Mac, Hawco, everyone else,
Just a few notes that might help some. I've gotten to the point where I don't like to "pick at the scab" as it were. It'll never heal up and will ALWAYS stay sore to the touch. It wont go away, and it wont stop messing with your head. But it will give you strength if you let it. A wise person told me once that it's not what happened that is the problem, it's what it made me have to do to survive that's hard to live with.
Society teaches us that we are to behave in a certain way, and act a certain way in order to be accepted as a "normal" human. Once those "norms" are negated or removed from reality, we are left with a void. The human emotional balance is left without a basis to stabilize itself. I know, I know it sounds like psyco babble, but hear me out please, cause it helped me. The reality of that "situation" was that everything we were taught to believe in from childhood was trashed. Human life meant nothing. Sanity was something you held onto with a vice grip because the whole environment was insane. Nothing was real except the mind numbing fear and the need to survive another day, another hour, another minute. NO MATTER WHAT YOU HAD TO DO. I became the monster, and I'M GLAD I DID. There, I've said it! I'm not proud of it, and I don't brag about it, and I keep that monster chained up in a cage because I know just exactly what he's capable of if I let him out.

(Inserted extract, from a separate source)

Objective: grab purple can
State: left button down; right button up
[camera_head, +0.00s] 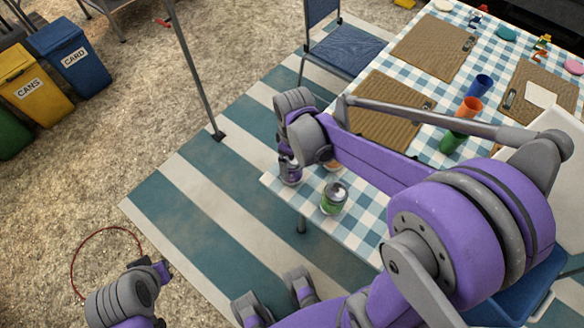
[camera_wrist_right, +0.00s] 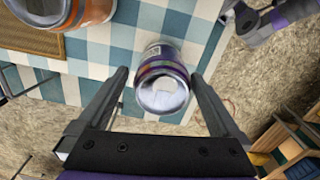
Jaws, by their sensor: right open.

But I've learned to accept what he is. He is me and I am him. and if or when the situation ever presents itself again, I know that there is that strength available to tap into to do whatever is necessary to survive. And only those few individuals that were there can truly understand what that really means. Walk proud with your head high and DO NOT LOOK BACK. Cause in this world, brother, few can say they've actually been to hell and back and be telling the honest to God truth.